To whomever made the point, to say that third parties all did poorly on the GCN is absurd, as the GameCube was the console Sega was most consistently successful on during that generation, 2K games aside. Sonic's countless outings, Super Monkey Ball, Crazy Taxi, Phantasy Star Online and so on all did respectably. Super Monkey Ball (and its sequel) clocked well over a million a year before Billy Hatcher came out. The game flopped because it was a boy in a chicken suit, the marketing was bad, and the game was mediocre. It was half-assed at best, and it is only looked back at, even tepidly, because Sonic Team hasn't got a creative bone left in its body and Billy Hatcher is, I believe, their last stab at something remotely unique.
Burning Rangers wouldn't have been too big a project. It came out the same year Sonic Adventure did, and I think we can all assume which of those projects got the lion's share of Sonic Team's attention. Moreover, Sonic Team would have been developing Samba de Amigo and Chu Chu Rocket around that time, and presumably dicking around with Air NiGHTS.
I think you're missing the point with Burning Rangers; it wasn't a success, even in the land where the Saturn was successful. If it had been a success, even if it was just Japan, it would have had a sequel.
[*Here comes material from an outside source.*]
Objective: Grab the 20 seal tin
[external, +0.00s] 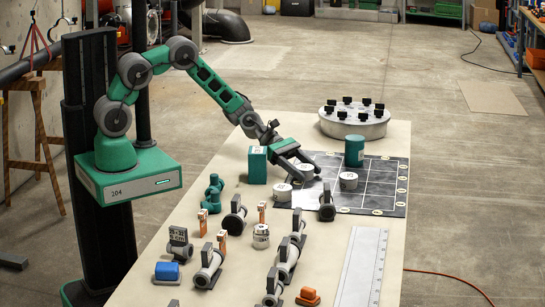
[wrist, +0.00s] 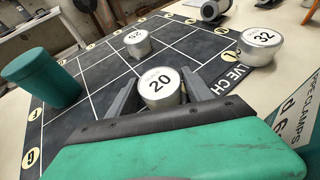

Success in just Japan did mean sequels, because damn near any franchise that started on the Saturn was only successful in Japan - Panzer Dragoon, Virtua Fighter (still seeing iterations today), Sakura Taisen, Virtual On, and so on weren't exactly blockbusters in the West, but they were still given multiple sequels across several generations. Even Panzer Dragoon - and I suspect that Panzer Dragoon Saga had a substantially larger budget than Burning Rangers - managed to squeak out another title after the Saturn.
Burning Rangers, as far as I can infer, wasn't a big budget project; it was just one of many things Sonic Team had juggling. Even in that context, it sold very poorly, even for a 1998 Saturn game.